>>
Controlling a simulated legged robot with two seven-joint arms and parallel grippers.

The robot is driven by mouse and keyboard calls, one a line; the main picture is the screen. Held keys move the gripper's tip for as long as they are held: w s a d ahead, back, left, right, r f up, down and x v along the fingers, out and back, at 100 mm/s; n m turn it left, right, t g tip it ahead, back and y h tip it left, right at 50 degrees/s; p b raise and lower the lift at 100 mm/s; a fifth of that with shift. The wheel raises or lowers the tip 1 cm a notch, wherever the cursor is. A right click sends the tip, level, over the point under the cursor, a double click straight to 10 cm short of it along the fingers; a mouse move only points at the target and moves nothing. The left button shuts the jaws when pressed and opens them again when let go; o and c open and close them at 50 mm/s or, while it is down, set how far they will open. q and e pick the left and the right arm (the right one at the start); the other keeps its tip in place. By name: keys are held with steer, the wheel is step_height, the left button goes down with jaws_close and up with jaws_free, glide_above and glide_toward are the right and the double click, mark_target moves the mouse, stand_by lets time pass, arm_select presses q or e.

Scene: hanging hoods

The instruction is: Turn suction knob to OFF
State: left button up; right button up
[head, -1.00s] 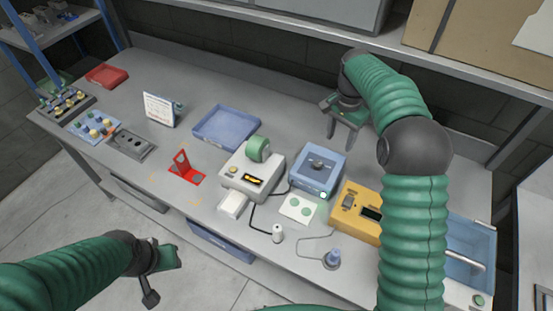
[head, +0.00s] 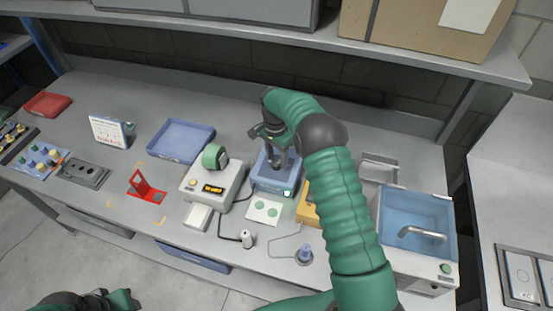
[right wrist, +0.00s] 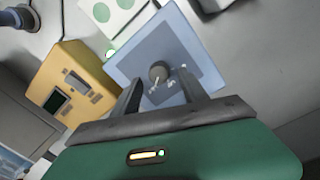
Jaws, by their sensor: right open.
<<
• **The exercise**: Output precisely the lines in the material above from the line containing "[head, +0.00s]" through its last line, and omit pictures.

• **Right answer**:
[head, +0.00s] 
[right wrist, +0.00s] 
Jaws, by their sensor: right open.

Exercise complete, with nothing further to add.